Now the Party’s Over

What We Think

Now the Party’s Over

THE BELL is tolling for the decade-long US economic boom. With all the US economic indicators showing signs of slowdown, US Federal Reserve Chairman Alan Greenspan’s surprise cut in US interest rates has started speculation that something in the US economy is about to go spectacularly wrong.

Initially, the interest rate cut had Wall Street and world financial markets jumping for joy and share prices leapt up accordingly. Then questions were raised about why the ultra-cautious Greenspan was lowering interest rates in between the regular monthly meetings of the Fed.

Rather than calming nerves about a recession, Greenspan’s decision could lead to panic. Numerous rumours are circulating that a potentially bigger collapse than that which threatened Long-Term Capital Management (LTCM) in 1998 is imminent and that is why Greenspan has lowered interest rates.

One potential candidate is the Bank of America and a number of other financial institutions (including Barclays in Britain) that threaten to implode because of their liability over California’s ailing privatised electrical utilities.

But the bigger fear is that the US economy as a whole is about to tip into a deeper than anticipated recession, which could see it go into a long period of stagnation, like the Japanese economy suffered throughout the 1990s.

All the indicators are that the US economic bubble is bursting.
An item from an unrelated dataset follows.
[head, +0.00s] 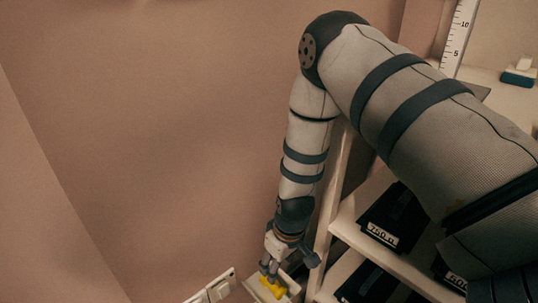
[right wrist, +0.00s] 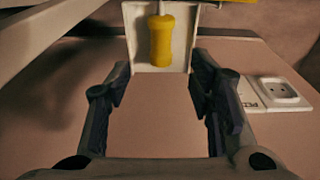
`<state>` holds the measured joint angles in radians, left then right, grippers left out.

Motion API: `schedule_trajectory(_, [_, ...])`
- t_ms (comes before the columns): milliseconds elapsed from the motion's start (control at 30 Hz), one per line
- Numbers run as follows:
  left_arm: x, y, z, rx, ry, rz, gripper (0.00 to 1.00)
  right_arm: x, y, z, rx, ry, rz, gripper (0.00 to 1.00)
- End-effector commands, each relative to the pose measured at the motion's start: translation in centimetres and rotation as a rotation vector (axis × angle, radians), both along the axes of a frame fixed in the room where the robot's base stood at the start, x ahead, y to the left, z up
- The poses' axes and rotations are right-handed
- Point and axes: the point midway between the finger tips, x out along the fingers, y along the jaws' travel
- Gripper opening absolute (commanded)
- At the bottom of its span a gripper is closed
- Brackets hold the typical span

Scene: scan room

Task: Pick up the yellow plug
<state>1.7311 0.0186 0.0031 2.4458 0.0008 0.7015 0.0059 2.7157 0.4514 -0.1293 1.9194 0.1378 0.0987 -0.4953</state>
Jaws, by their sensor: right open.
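The yellow plug (right wrist: 162,42) shows in the right wrist view as a ribbed yellow body with a pale stem at its top end. In the head view, yellow (head: 274,288) shows at the bottom, just below my right gripper (head: 268,270), partly covered by the fingers. In the right wrist view my right gripper (right wrist: 160,88) is open, with one finger on each side and nothing between them. The plug is beyond the fingertips, roughly centred between them. My left gripper is in neither view.
A white wall socket (right wrist: 278,92) sits right of the holder. A yellow edge (right wrist: 235,1) shows at the top of the wrist view. A white shelf (head: 350,225) with dark labelled boxes (head: 393,218) stands right of my arm. The pink wall at left is clear.

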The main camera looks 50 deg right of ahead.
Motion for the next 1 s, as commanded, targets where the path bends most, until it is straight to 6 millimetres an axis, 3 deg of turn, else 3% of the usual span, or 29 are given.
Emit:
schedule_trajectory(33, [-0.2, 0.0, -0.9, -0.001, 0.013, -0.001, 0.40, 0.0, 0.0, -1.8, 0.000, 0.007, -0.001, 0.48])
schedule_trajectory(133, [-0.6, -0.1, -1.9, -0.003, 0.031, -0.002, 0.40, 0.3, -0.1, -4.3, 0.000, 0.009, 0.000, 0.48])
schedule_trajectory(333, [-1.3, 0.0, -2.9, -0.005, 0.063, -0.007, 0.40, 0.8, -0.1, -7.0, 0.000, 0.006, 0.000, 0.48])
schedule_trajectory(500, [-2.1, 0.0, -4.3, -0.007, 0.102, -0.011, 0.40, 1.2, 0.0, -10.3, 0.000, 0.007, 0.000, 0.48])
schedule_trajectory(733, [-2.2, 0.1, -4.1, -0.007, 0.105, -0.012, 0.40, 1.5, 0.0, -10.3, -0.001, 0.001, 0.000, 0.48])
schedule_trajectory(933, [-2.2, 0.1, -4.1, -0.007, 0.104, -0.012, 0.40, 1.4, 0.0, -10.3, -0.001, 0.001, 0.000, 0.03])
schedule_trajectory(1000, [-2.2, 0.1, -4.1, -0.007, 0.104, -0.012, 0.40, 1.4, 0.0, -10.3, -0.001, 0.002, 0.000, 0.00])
Now the fear is that even if Greenspan’s interest rate cut could start a final short-term spurt to the speculative shares bubble which will build in a worse recession in the future.
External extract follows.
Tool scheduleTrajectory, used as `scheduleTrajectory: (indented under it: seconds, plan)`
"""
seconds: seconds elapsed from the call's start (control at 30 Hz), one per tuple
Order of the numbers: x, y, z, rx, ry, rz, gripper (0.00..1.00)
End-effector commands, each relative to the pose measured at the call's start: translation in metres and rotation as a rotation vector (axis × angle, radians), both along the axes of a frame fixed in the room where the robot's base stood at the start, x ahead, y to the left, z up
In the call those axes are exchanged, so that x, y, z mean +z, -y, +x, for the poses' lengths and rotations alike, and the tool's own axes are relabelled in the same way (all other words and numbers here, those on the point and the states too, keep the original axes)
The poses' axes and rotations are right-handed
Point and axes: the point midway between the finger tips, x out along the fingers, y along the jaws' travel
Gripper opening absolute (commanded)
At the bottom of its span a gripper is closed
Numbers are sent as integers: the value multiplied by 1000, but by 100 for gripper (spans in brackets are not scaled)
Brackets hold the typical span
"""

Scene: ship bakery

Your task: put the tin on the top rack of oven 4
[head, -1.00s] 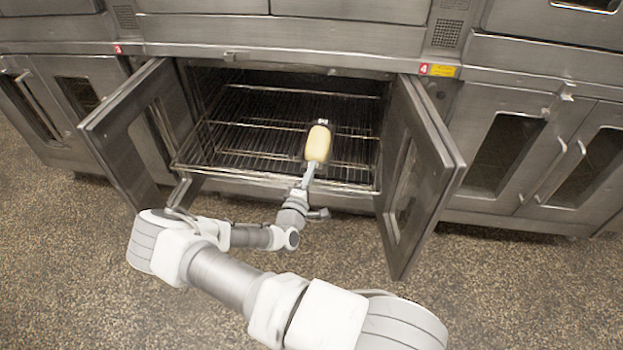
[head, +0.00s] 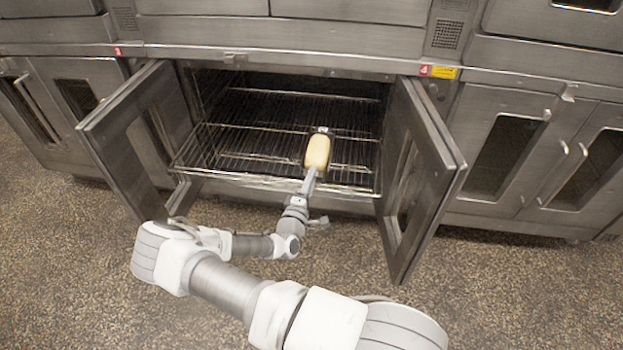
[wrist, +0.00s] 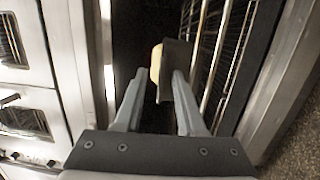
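The tin (wrist: 183,55) is a small dark pan with a pale yellow loaf (head: 317,152) in it. In the head view it is inside the open oven, over the right half of the wire rack (head: 235,160). My gripper (head: 308,181) reaches in through the front with the tin at its fingertips. In the wrist view my gripper (wrist: 159,76) has its fingers at the near end of the tin, with a small gap visible at the left finger. The tin moves with it. I cannot tell whether the tin touches the rack.
Both oven doors stand open, the left door (head: 120,130) and the right door (head: 425,170), flanking my arm. A red label 4 (head: 424,70) is at the opening's upper right. Closed ovens stand either side. The rack's left half is clear.

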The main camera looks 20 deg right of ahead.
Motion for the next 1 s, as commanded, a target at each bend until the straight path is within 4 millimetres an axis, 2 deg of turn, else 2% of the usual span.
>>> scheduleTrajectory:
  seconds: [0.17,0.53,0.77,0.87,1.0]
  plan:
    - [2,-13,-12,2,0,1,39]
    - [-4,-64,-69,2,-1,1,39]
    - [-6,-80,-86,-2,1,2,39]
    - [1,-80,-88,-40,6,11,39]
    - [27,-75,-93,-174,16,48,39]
The so-called ‘New Economy’ of high-tech shares, which were grossly overvalued, saw a massive decline last year. The Nasdaq index that monitors these shares dropped 55% in 2000.

But this is no longer a matter of curtailing ‘irrational exuberance’. The consumer boom based on debt was reliant on confidence that income from shares would continually rise.
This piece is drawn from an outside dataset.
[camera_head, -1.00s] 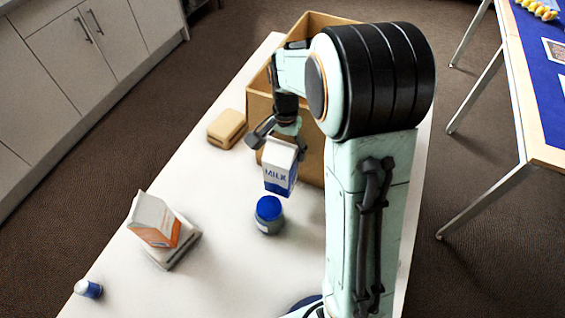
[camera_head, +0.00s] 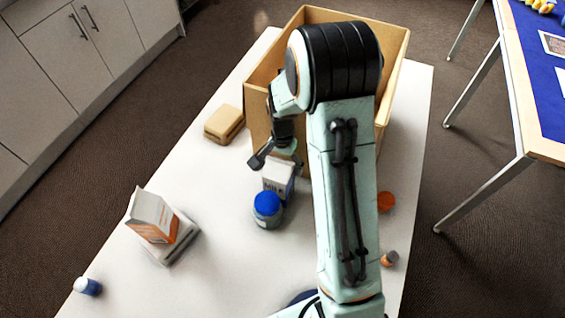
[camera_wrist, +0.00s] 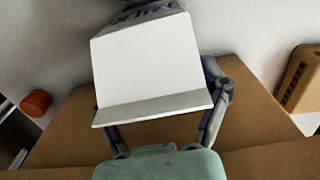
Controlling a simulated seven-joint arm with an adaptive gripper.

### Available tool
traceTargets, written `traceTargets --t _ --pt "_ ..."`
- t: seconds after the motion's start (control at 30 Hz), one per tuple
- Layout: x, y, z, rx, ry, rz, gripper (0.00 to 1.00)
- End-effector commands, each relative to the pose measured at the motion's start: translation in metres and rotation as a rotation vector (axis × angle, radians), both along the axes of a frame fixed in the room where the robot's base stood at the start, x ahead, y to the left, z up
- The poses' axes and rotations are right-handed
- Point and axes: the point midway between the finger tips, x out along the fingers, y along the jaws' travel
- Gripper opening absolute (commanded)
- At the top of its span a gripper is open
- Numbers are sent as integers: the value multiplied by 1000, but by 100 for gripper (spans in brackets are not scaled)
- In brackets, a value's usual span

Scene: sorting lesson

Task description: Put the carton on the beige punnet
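The milk carton (camera_head: 280,172), white with blue printing, is between the fingers of my gripper (camera_head: 278,160), just behind a blue-lidded jar that hides its lower part. In the wrist view the carton's white gable top (camera_wrist: 150,70) fills the middle, with a finger of my gripper (camera_wrist: 163,112) along each side; the gripper is shut on it. I cannot tell whether its base touches the table. The beige punnet (camera_head: 224,124) sits on the table, back and left of the carton, apart from it. It also shows at the right in the wrist view (camera_wrist: 302,78).
The blue-lidded jar (camera_head: 267,212) stands close in front of the carton. A tall cardboard box (camera_head: 258,120) stands behind my gripper. A small blue-and-white bottle (camera_head: 88,286) lies front left.

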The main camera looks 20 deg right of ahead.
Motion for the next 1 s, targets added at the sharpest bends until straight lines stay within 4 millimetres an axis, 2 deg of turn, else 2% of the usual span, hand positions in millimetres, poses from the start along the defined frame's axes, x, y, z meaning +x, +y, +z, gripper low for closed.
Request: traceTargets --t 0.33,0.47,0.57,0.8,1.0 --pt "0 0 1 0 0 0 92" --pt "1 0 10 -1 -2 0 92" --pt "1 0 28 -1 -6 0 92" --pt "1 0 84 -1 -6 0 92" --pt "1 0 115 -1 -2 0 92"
The decline in value of these shares has sucked out an enormous amount of personal wealth, causing consumer confidence to dip and sales to drop.

This in turn has affected the ‘real’ economy – manufacturing and retail – as has been seen in the mass layoffs at General Motors, Sears and many other large US companies.

The expectation that the boom would go on indefinitely has also left many US states massively exposed. In all, 12 states have not got enough reserve funds set aside to deal with a rise in unemployment benefit claims. If unemployment rises even marginally, then these states will become insolvent and will have to be bailed out by the US federal government.

The old adage that when the US economy sneezes the rest of the world catches cold is likely to be borne out once again. However, contrary to some cabinet ministers and commentators’ belief, the British economy is not ‘recession proof’ and could be heading for the flu or even pneumonia.

Stephen King, an economist at HSBC bank not the horror writer, sketched out the potential economic nightmare that New Labour faces in last week’s Observer: only Mexico and Canada – allied with the US in the Nafta trading bloc – are left more vulnerable by a threatened US recession.

That’s why Blair and Brown are hurriedly trying to hype up the government’s economic achievements, anticipating a May general election, which they hope will be before any significant world downturn.

But even then New Labour will not escape the fall-out. William Keegan, the Observer’s economics guru, said that “Labour’s economic policies will probably look ‘sound’ and ‘responsible’ until the election is out of the way. Then the fun will start.”

The feeling in the US especially is that the party’s over. Time magazine reluctantly conceded: “This time it’s different” and said that Karl Marx’s theory that capitalism is doomed to repeated recessions because of cycles of overproduction has once again been “vindicated”.

Marx also pointed out that workers bear the brunt of every capitalist downturn. But workers, as has been seen in recent strikes and anti-capitalist movements, will also want to ensure ‘this time it’s different’ and that the capitalists are made to pay for the mess that they’ve created.